Sinha: Ownership in Kubernetes means we encourage everyone to take on a role, and you must respect whoever has the role. #lfosls
— APESOL (@APESOL) February 15, 2017
Cloud has changed the way open source software is monetized. When people ask McLuckie what was Google’s intent with Kubernetes, he answers, “We’re going to build something awesome. We’re going to monetize the heck out of hosting it. That’s it. That was the plan. It actually worked out really well.” The result was a strong community and a quickly growing product.
That impact is worth understanding, particularly if you’re running a community — doubly so if you’re building a company around an open source technology.
“We’re all in the open source world together,” he says, adding that there is “no finer mechanism for the manifestation of OS than Puppet cloud right now” and citing the example of RDS which is effectively a strategy to monetize MySQL. “It’s very difficult to point to something more successful than Amazon’s ability to mark up the cost of its infrastructure, overlay a technology like MySQL’s technology and then deliver a premium on it. This is incredibly powerful.”
Monetization is not without its challenges — “like going to Mars and staying alive when you get there,” McLuckie says. There’s an obvious tension in commercial open source between the need for control and the need to build and sustain an open ecosystem. “If you’re thinking about building a technology and building a business where your business is value extraction from the open source community, it’s going to be interesting. You’re going to have some interesting problems.”
McLuckie’s admittedly “non-scientific anecdata” theory is that the reality on return on effort for (distros, training, consulting) for many startups in open source can be “bleak.” The first way that startups tend to think about monetization is to create a distro and sell support. This is an easy way to get things rolling: the community finds it, they want to use it, very few people have the expertise to run it and you can make good money packaging it and selling it. But it doesn’t take long until another distro — almost identical — comes out at half the price. It’s easy for your customers to switch and the rest of your value proposition (getting the technology working, getting it through the community) is now making it easier for your competitor to undercut you. This is also true of licensing — where if your fees are high enough, companies start thinking internal engineers are cheaper and can customize more — professional services and training.
Survival is about being lean, McLuckie says. Smart startups can eke out a living if they don’t burn, say 50 percent of operating budget on customer aquisition and “look hard” for economies of scale.

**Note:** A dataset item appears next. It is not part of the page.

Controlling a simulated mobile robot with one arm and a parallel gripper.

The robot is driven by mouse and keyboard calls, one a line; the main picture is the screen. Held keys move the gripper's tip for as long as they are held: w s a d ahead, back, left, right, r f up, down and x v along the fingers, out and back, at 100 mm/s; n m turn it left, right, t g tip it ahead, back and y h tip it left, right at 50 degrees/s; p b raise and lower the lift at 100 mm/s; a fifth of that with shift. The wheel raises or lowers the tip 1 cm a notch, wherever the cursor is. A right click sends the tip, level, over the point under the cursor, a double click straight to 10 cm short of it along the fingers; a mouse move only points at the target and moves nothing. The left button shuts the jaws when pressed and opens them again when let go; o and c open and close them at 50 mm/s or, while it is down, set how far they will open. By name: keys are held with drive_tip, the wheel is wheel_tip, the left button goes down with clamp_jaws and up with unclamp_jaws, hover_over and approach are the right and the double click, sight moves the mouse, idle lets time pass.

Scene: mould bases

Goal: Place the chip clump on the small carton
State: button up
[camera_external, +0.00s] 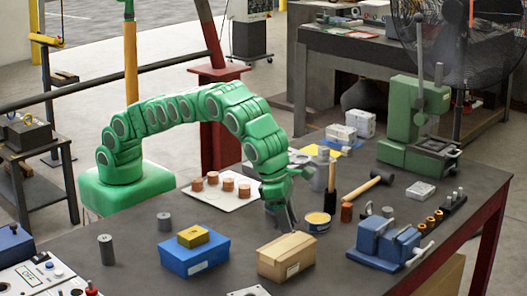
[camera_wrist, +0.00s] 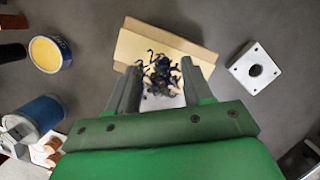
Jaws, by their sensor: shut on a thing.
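The small carton (camera_external: 287,257) is a tan cardboard box near the front middle of the table. It also shows in the wrist view (camera_wrist: 200,55), beyond my fingertips. My gripper (camera_external: 284,224) points down just behind the carton in the external view. In the wrist view my gripper (camera_wrist: 162,80) is shut on the chip clump (camera_wrist: 160,73), a dark bluish tangle of curled shavings between the two fingers. The clump overlaps the carton in that view; the gap between them cannot be judged. I cannot make out the clump in the external view.
A blue box (camera_external: 193,258) with a yellow box (camera_external: 194,235) on top stands left of the carton. A yellow-topped tin (camera_external: 317,222) and a blue vise (camera_external: 383,245) are to the right. A white plate with a hole (camera_wrist: 256,67) lies near the carton.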

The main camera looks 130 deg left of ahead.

How did Kubernetes navigate this territory? “We put together something that’s special. We created this back pressure, that will fight back from monetization,” McLuckie says . “The most focused way to do this is lock down a community. All organizations belong to us. If you want a fix, it’s coming through our computer base.”
Leadership matters, it’s a powerful and healthy form of control. The pair said that when they look at the biggest gap in their communities it’s not the contributors but leaders who can help contributors succeed. Leadership is also about the workaday tasks of managing releases, paying down the “community tax,” and being part of the team first.
“It’s easy to get on the wrong side of the community. It’s hard to get the unit economics right. Make sure you really think through the future of where this is going. And designing an organization, designing a good market strategy that’s grounded in the economics of the day,” he says.
“It’s also about being really smart,” Novotny says. “If you are a business, and you think you your business is value extraction from an open-source community. You’re going to have hard times. You cannot take more out of an open-source community that you put in.”
— Rochelle Grober (@GroberRocky) February 14, 2017
Be adaptable, she adds, ss the technology changes, as the landscape changes, as the cultural changes. “We’ve seen all of these cultural shifts, they all have threads that carry that, and now one of our favorite cultural shifts, of course, is Cloud Native. And that has such a strong expectation of being mobile. Mobile in the sense of not locked into any particular vendor, while still being able to get your- any you-cases service to the best possible execution of your engine. So my hope is that out of this, we will see open-source into across all of the very work that we need in our communities.
Above all, the key is to sell your vision of the future – new territories, unexplored lands.
“The technology is a tool,” McLuckie says. “If you want to create a business, the business has to be about how you use it. You have to sell the dream. You have to think about ways in which that technology is transforming in other people’s businesses.”